- [CHALLENGE] For the listing below, give the count of lines containing "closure", and no other text.

- [DATA]
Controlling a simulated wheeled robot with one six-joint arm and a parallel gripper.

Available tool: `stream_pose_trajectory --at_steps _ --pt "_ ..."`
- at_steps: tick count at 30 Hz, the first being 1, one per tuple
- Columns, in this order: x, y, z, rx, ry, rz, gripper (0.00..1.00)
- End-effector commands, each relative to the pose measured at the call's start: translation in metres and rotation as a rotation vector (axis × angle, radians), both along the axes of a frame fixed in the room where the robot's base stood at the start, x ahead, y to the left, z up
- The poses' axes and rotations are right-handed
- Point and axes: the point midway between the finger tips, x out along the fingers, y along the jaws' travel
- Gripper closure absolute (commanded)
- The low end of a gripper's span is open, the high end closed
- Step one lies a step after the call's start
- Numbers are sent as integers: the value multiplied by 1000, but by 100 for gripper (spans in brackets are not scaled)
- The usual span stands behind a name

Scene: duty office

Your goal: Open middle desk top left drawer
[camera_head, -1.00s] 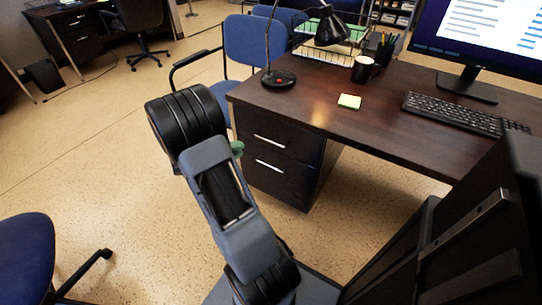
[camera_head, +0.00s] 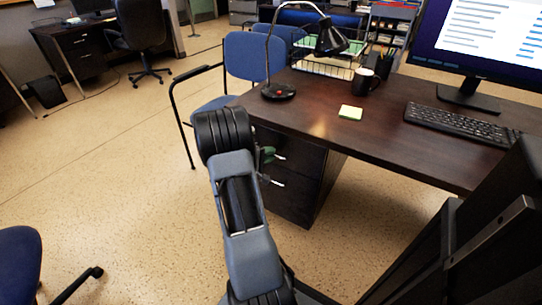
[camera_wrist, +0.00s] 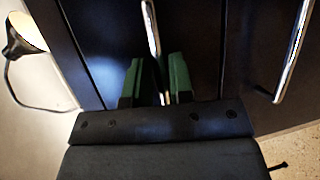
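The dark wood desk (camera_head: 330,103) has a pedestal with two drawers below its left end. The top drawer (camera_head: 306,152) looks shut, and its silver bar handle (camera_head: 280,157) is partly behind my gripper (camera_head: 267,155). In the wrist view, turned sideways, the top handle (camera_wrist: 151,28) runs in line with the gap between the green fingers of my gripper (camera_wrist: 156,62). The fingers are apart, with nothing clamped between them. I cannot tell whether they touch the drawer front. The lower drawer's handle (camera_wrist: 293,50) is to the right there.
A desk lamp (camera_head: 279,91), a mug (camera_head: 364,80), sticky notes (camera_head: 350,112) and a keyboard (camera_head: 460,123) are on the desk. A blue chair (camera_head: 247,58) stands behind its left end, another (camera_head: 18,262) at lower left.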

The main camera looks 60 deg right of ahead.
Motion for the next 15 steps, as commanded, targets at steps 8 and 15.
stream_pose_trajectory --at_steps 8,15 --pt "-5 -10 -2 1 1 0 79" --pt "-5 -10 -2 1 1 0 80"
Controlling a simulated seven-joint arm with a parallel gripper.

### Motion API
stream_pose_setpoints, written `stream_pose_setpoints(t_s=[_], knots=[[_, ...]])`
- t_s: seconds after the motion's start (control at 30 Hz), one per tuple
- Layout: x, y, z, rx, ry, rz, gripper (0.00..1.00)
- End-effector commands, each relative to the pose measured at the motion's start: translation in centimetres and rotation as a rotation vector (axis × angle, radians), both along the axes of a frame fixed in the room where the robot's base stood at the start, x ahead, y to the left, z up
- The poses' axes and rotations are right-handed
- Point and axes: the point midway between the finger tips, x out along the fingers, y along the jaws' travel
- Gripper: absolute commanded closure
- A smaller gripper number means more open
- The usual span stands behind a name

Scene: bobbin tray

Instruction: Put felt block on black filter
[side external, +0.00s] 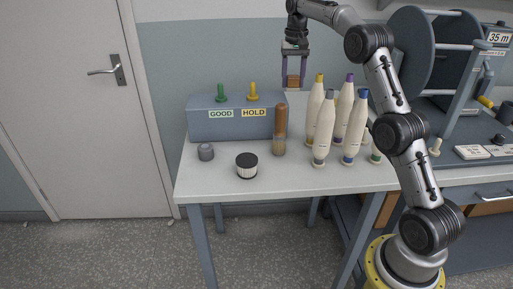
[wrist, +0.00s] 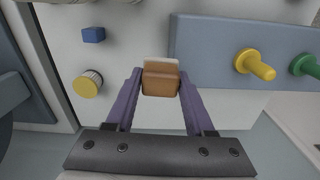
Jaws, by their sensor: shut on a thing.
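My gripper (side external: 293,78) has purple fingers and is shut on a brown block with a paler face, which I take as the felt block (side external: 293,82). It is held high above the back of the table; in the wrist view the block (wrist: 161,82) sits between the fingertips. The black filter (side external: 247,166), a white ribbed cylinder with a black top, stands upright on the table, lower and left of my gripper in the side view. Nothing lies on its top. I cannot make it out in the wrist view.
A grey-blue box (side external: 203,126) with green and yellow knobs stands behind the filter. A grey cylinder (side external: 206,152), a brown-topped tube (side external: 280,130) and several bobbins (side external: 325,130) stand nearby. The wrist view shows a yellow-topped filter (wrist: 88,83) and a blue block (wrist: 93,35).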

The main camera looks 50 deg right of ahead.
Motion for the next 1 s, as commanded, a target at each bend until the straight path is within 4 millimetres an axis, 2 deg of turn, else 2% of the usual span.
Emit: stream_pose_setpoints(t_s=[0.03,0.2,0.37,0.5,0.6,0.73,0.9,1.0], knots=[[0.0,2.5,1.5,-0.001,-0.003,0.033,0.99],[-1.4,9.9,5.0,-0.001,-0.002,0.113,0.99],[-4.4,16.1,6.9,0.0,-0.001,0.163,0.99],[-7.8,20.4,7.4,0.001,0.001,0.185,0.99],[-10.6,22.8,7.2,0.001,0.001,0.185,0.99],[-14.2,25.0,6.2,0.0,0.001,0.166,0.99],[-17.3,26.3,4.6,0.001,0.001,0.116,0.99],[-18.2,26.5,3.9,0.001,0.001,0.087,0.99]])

---

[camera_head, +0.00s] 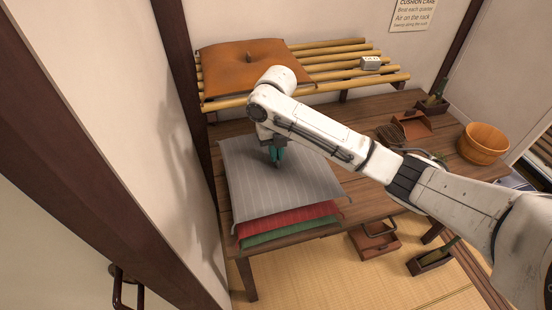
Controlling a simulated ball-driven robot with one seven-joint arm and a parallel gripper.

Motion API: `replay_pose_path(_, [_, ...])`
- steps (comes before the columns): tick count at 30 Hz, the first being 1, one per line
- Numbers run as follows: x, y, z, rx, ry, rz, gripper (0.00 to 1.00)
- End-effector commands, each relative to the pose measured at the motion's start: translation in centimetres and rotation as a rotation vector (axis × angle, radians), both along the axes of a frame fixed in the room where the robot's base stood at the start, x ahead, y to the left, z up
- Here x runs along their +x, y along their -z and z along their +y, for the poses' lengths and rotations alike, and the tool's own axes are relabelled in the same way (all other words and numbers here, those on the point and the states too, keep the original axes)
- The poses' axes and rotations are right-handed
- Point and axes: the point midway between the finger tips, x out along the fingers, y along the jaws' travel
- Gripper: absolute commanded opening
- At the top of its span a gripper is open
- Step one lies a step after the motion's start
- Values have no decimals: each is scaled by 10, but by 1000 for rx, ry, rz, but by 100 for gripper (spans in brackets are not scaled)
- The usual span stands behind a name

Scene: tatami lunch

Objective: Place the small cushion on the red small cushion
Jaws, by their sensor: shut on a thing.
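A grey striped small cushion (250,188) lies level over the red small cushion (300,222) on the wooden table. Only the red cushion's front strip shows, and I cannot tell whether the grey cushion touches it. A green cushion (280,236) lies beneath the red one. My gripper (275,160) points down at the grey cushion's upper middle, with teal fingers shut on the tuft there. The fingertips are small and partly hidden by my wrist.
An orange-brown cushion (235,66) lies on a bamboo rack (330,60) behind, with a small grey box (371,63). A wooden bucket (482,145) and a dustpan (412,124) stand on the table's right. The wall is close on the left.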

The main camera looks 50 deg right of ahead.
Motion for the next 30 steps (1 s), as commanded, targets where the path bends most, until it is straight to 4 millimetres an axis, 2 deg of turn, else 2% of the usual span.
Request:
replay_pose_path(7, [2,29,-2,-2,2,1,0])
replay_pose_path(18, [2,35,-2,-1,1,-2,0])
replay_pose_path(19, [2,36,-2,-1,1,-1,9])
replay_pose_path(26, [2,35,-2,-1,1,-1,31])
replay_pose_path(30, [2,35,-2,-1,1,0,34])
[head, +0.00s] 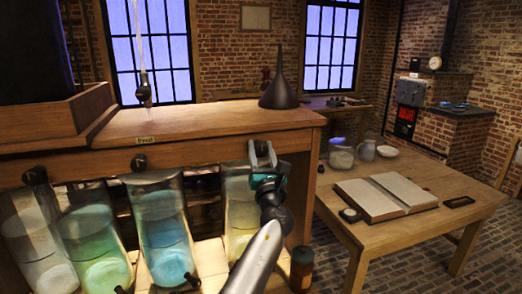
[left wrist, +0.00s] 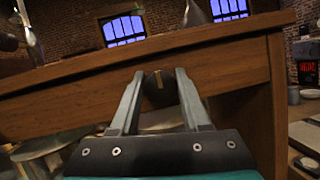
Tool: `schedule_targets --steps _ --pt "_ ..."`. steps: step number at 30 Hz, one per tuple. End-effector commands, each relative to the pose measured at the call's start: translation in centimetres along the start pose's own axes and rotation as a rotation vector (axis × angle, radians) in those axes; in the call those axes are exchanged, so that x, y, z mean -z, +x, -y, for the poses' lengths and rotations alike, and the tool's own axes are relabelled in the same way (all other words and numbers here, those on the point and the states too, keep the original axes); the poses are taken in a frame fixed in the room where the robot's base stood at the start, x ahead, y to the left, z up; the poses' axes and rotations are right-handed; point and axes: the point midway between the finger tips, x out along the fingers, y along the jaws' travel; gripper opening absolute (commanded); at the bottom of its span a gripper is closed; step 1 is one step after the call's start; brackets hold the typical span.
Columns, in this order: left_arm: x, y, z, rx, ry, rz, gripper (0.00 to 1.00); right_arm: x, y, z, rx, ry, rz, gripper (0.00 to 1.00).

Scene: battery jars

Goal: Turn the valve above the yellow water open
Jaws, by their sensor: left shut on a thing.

- [WRITTEN REPLY] 2